Meine Beine bestimmen seit jeher mein Leben. Lange habe ich gebraucht, um sie so zu akzeptieren wie sie sind.

Wann genau diese Hassliebe begann, kann ich gar nicht sagen. Es muss irgendwann während der Pubertät gewesen sein. Denn sehe ich Bilder aus meinen Kindertagen, sehe ich ein glückliches Mädchen. Ohne besondere Merkmale – einfach eine ganz normale kleine norddeutsche Deern mit braunem Lockenkopf.

Als Teenager habe ich meine Beine verflucht. Nie konnte ich schicke Stiefel tragen, weil meine Waden so wuchtig waren. Jeans kaufen war ein Graus. Immer war irgendwas im Weg. Waren es mal nicht die Waden, dann waren es die Oberschenkel. Sie waren einfach nie so perfekt und schön wie bei anderen. Wie ich sie doch gehasst habe! So oft hab ich mir schöne schlanke Beine gewünscht. Aber alles wünschen half nun mal nix.

Heute weiß ich  zu schätzen, was meine Beine tagtäglich leisten. Perfekt sind sie immer noch nicht. Aber auch im Stich lassen sie mich nicht. Seit 15197 Tagen tragen sie mich durch’s Leben. Sie haben mich als Kind auf Bäume klettern, auf Berge kraxeln und unzählige Radtouren machen lassen. Aber das größte Geschenk, was sie mir gemacht haben, sie sind der Grundpfeiler meiner spät entdeckten Leidenschaft. Sie machen es mir möglich, dass ich fremde Städte, Wälder oder Strände laufend erkunden kann. Ihnen ist es gleich, ob ich nur mal kurz für eine kleine Hausrunde oder   für einen Marathon meine Turnschuhe schnüre und vor die Tür gehe. Sie tragen mich. Sie machen sich bemerkbar, wenn ich einen Gang runter schalten muß. Aber sie signalisieren mir auch, wenn ich noch ein oder zwei Kilometer mehr laufen kann. Ich bin dankbar dafür, dass ich trotz Lipödem und trotz täglicher Schmerzen laufen kann.

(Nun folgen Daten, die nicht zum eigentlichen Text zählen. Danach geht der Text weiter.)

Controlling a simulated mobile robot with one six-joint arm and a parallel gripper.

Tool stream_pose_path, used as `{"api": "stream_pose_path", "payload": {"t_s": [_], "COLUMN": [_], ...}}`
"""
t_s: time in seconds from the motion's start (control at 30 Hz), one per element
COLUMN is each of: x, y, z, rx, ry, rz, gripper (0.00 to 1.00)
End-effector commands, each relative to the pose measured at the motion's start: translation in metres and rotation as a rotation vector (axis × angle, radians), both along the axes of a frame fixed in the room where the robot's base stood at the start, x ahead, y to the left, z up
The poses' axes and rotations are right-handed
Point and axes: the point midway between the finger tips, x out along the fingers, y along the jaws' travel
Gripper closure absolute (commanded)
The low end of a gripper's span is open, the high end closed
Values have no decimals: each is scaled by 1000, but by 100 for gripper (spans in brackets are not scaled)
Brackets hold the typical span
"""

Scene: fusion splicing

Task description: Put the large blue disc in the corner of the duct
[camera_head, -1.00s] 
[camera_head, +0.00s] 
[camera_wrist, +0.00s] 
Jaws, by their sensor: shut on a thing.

Ab 01.04. steige ich wieder ins Marathontraining ein. Jeden Tag werde ich auf´s Neue testen, was geht und was nicht. Langsam werde ich mich an die Distanz von 42.195 km herantasten. Dafür bleiben mir 10 Monate Zeit. Mit täglichem Faszienrollen, Qigong und extra Athletiktraining werde ich alles dafür tun, dass es meinen Beinen an nichts fehlt. Mir ist es bereits öfters mal passiert, dass ich ein schlechtes Laufgefühl hatte und mental komplett zugemacht habe. Es ging dann einfach nichts mehr. Jeder Schritt war zu viel. Aber bei einem Marathon darf das eben nicht passieren, sonst wäre das ganze Training umsonst. Also heisst das Motto des Trainings: alles dafür tun, dass es den Beinen gut geht. Denn ist das der Fall, ist auch mein Kopf voll auf das Laufen fokussiert.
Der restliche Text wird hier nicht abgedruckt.